Alabanza a la Madre de Dios

Braulio Rodríguez Plaza, Arzobispo de Valladolid, España

 

8 de diciembre de 2002

Decimos que María es la Madre de Dios y lo decimos tranquilamente, con la misma naturalidad con que decimos la madre de Carlos o de Juan. Pero resulta que esa expresión está reclamando nuestro estupor, incluso cierta resistencia, cierto escándalo. Madre de Dios. Para hablar así nos colocamos en el límite del lenguaje y al borde mismo del absurdo: Dios, que es incapaz de hacer otro Dios, hizo lo más que podía hacer, una Madre de Dios, para que su Hijo fuera hombre. Y la preparó perfectamente bien, pues hizo a María Inmaculada.

María de Nazaret es la obra máxima de Dios, por encima de la tierra y los océanos, del sol y las estrellas, de los ángeles y los arcángeles. Es difícil imaginar semejante portento en medio de nuestras medianías. Hay que forzar la elasticidad del lenguaje: madre de Adán parece un imposible físico; madre de Dios parece un imposible metafísico.

Pero, ¡cuidado! Una vez aceptado el hecho de su maternidad divina, no debe olvidarse que María es estrictamente humana. La Liturgia ha acumulado todos los textos posibles al respecto: Flor de Israel, gloria de la humanidad, orgullo de nuestro pueblo, bendita entre las mujeres. Así que madre de Adán e hija suya; madre de Dios y esclava del Señor. Dos caras de una misma medalla. No podemos contemplar las dos al mismo tiempo, pero tampoco podemos decir nada sobre una de ellas sin tener presente la otra. Ambas se complementan mutuamente a la vez que se contraponen.

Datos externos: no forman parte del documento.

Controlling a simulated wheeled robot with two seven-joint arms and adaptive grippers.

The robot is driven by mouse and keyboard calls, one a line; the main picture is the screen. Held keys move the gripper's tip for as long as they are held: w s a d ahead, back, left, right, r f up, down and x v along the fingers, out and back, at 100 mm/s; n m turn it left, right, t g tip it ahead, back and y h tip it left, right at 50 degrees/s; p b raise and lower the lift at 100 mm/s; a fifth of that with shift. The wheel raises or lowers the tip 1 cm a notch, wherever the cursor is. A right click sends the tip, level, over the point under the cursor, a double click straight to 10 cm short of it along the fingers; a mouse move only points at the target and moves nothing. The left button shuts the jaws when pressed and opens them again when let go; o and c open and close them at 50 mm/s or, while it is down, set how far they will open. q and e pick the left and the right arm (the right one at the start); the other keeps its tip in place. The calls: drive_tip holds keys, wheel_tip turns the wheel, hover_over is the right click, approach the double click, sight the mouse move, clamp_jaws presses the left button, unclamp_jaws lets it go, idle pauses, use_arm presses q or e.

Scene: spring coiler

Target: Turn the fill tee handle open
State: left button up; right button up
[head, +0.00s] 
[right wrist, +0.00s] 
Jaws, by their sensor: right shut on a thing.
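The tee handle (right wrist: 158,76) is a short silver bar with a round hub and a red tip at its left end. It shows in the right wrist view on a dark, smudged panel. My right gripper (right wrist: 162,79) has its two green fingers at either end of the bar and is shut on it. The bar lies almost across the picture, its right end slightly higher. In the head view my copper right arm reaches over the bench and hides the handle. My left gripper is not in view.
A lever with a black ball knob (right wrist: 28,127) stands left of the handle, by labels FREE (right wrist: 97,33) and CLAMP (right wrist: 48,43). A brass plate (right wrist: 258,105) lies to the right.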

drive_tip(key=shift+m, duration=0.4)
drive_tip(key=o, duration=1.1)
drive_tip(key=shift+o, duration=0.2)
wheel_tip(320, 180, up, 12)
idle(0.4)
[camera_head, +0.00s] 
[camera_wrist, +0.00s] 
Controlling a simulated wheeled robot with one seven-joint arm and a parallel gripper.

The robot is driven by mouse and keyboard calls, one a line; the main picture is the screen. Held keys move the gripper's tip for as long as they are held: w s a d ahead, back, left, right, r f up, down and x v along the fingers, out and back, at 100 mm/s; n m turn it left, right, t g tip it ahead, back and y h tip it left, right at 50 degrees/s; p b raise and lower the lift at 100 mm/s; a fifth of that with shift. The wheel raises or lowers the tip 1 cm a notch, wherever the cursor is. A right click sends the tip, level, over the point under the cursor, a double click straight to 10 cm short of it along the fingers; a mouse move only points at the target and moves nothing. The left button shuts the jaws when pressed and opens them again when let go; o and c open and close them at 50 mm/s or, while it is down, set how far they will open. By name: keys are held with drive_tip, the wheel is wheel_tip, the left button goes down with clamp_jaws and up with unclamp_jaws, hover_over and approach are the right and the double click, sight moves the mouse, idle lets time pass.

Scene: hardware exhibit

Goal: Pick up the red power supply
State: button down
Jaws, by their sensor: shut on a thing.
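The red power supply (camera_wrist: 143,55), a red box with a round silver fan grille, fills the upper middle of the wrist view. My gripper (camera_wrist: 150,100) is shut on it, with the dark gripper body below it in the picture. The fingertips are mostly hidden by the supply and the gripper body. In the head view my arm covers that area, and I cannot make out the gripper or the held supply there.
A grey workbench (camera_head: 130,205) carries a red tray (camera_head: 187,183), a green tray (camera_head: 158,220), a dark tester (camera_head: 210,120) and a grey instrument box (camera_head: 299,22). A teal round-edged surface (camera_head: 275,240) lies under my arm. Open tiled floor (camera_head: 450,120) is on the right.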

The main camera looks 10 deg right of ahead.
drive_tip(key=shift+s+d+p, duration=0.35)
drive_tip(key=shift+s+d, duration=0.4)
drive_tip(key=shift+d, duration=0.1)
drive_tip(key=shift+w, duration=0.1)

Madre nuestra y hermana nuestra. Y conviene seguir insistiendo: ella pertenece al género humano, es de nuestra familia, de nuestra casa, de nuestra misma sangre. En el Concilio, en su segunda sesión, llegó el momento de estudiar el tema mariano. Había una cuestión previa: qué sería mejor: dedicarle un documento especial o incluirlo en el documento general sobre la Iglesia. Fueron largas las discusiones, pero al final se impuso la última tendencia, y por ello, en el texto fundamental del Concilio, la Lumen Gentium, aparece un capítulo último dedicado a la Bienaventurada Virgen María. Es decir, María no habitó en una casa especial, se le reservó el piso principal de la casa común: Madre de la Iglesia y miembro de la misma.

De algún modo se optó por la paradoja como signo de indigencia, como imposibilidad de una síntesis satisfactoria en este mundo. En el otro mundo todo será perfecto. Por cierto, san Anselmo solía llamar a la Virgen “Cielo del cielo”. ¿Una expresión desmesurada? No, sino constatar algo elemental: que todas nuestras posibles alabanzas siempre se quedarán cortas. Sólo hay uno que puede alabar a María suficientemente, y es su propio Hijo; sólo Él es capaz de tratarla como es debido. La Eucaristía de la Inmaculada nos reunirá para poder con Cristo alabar a semejante Madre.